THE TASK: Don't include pictures. Quote the lines below from the first through the line that contains "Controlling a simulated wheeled".

--- START MATERIAL FOR THE TASK ---

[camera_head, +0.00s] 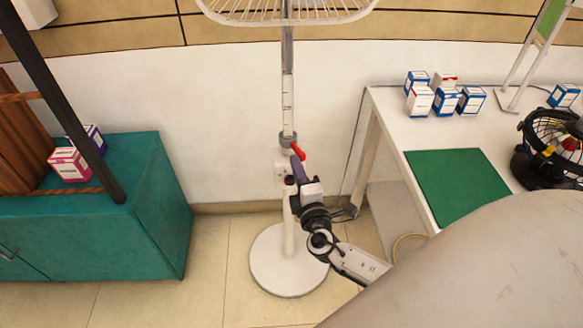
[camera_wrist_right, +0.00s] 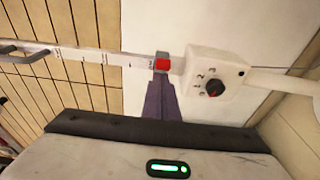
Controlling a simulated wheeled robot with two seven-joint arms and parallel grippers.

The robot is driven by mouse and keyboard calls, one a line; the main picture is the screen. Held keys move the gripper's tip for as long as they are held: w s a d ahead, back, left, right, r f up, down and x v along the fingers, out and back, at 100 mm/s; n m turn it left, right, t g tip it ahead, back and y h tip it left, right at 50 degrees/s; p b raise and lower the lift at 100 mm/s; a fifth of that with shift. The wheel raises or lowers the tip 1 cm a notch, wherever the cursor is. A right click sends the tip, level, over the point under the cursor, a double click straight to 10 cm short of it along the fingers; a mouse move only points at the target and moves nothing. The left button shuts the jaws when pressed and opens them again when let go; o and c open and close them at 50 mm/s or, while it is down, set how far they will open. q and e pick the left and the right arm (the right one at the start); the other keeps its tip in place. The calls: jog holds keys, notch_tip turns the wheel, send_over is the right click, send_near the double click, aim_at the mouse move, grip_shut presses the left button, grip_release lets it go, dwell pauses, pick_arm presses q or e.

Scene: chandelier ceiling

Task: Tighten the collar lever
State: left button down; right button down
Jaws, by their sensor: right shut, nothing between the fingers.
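A tall white stand fan has a grey collar (camera_head: 287,139) on its pole, also seen in the wrist view (camera_wrist_right: 161,55). A red lever (camera_head: 299,151) sticks out from the collar, slanting down to the right. In the right wrist view the lever (camera_wrist_right: 162,64) shows as a red block end-on. My right gripper (camera_head: 296,162) has purple fingers, shut and empty, with the tips just below the lever. In the right wrist view the fingertips (camera_wrist_right: 160,83) lie right at it; I cannot tell whether they touch. My left gripper is not in view.
The fan's control box (camera_wrist_right: 213,77) with a dial sits beside the collar. The round base (camera_head: 290,262) stands on open floor. A teal cabinet (camera_head: 160,205) is at left. A white table (camera_head: 390,125) with small boxes (camera_head: 445,102) and a green mat (camera_head: 458,185) is at right.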

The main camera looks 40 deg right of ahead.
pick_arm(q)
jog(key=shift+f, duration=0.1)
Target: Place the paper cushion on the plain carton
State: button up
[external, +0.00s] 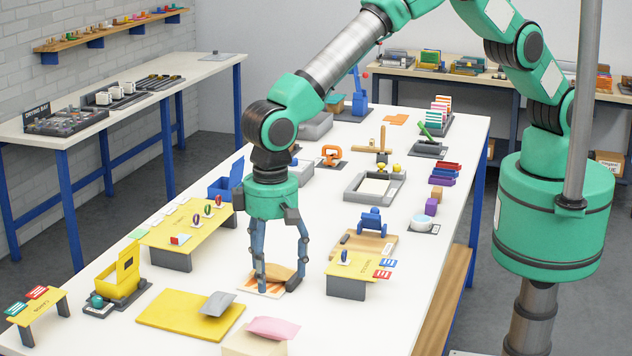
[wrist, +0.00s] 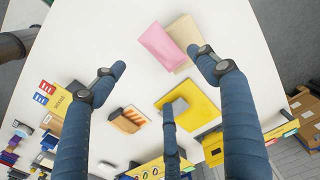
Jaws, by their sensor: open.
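A tan-brown pillow-shaped piece, apparently the paper cushion (external: 280,273), lies on an orange-striped mat (external: 257,286). The cushion also shows in the wrist view (wrist: 113,117), at the left of centre. My gripper (external: 278,287) points down with its fingers spread around the cushion's area; nothing is held. Whether a finger touches the cushion cannot be told. A plain beige box, apparently the plain carton (external: 252,344), stands at the bottom edge of the external view, partly cut off. It shows at the top of the wrist view (wrist: 184,36). A pink cushion (external: 273,327) overlaps its top.
A yellow mat (external: 175,312) with a grey pad (external: 217,303) lies left of the carton. A small yellow-topped stand (external: 352,268) is right of my gripper. A longer yellow stand (external: 185,232) is at left. White table between cushion and carton looks clear.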

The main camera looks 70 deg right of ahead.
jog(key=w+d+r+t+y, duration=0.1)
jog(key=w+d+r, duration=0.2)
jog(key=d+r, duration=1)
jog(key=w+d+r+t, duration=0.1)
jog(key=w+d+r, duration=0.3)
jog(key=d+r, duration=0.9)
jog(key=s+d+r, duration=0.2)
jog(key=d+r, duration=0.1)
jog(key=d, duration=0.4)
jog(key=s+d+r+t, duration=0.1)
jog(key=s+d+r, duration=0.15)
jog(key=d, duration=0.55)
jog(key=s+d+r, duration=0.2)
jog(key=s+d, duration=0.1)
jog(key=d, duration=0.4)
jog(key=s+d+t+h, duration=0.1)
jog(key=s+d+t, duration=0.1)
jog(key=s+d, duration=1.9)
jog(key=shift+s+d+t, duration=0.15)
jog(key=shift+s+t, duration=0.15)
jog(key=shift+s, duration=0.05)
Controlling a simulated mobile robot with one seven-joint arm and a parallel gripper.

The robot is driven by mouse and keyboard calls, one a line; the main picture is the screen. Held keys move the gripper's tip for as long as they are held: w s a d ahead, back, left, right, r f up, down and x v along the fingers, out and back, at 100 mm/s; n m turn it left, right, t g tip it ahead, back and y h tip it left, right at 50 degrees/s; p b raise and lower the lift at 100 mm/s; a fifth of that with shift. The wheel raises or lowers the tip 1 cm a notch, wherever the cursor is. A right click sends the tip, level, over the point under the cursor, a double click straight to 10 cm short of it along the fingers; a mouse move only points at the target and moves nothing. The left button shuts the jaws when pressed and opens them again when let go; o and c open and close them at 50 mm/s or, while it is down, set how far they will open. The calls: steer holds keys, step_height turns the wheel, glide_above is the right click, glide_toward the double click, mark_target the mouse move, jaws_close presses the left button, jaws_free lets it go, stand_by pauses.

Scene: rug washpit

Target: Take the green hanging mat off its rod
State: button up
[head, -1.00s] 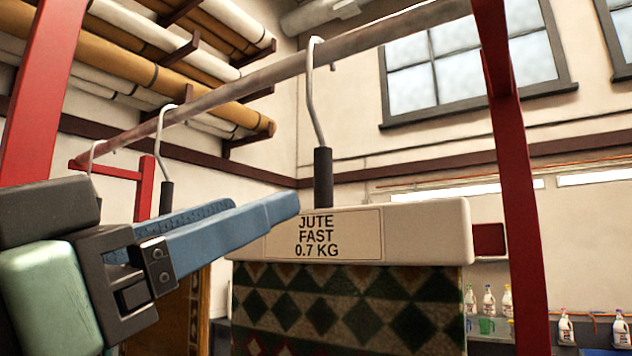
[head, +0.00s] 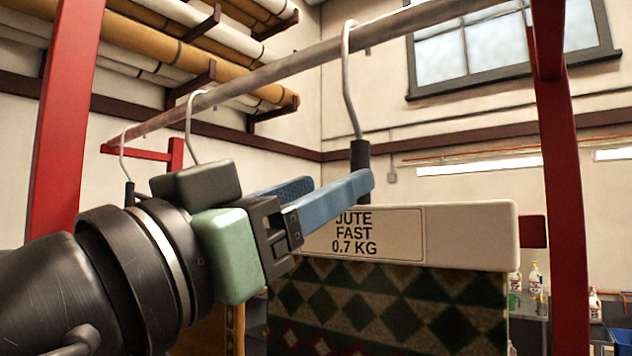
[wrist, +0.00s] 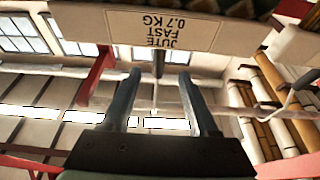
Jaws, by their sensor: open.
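The green mat (head: 400,315), with dark and tan diamonds, hangs from a cream bar (head: 470,232) labelled "JUTE FAST 0.7 KG". A metal hook (head: 347,85) with a black sleeve (head: 360,157) rises from the bar and hangs over the grey rod (head: 285,72). My gripper (head: 342,186) is open, with its blue fingers just above the bar. The near fingertip hides the sleeve's lower part in the head view. In the wrist view, the sleeve (wrist: 158,62) lines up between the fingertips of my gripper (wrist: 163,80); I cannot tell whether they touch it. The bar also shows there (wrist: 245,42).
Two more hooks (head: 190,125) hang on the rod to the left. Red posts (head: 62,130) stand at left and right (head: 562,190) of the rod. Rolled rugs (head: 180,50) lie on wall racks behind. Bottles (head: 534,275) stand at the lower right.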

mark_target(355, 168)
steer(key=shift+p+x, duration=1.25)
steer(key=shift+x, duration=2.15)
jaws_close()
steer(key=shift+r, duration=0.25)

--- END MATERIAL FOR THE TASK ---

OUTPUT FOR THIS TASK:
[camera_head, +0.00s] 
[camera_wrist_right, +0.00s] 
Controlling a simulated wheeled robot with two seven-joint arms and parallel grippers.

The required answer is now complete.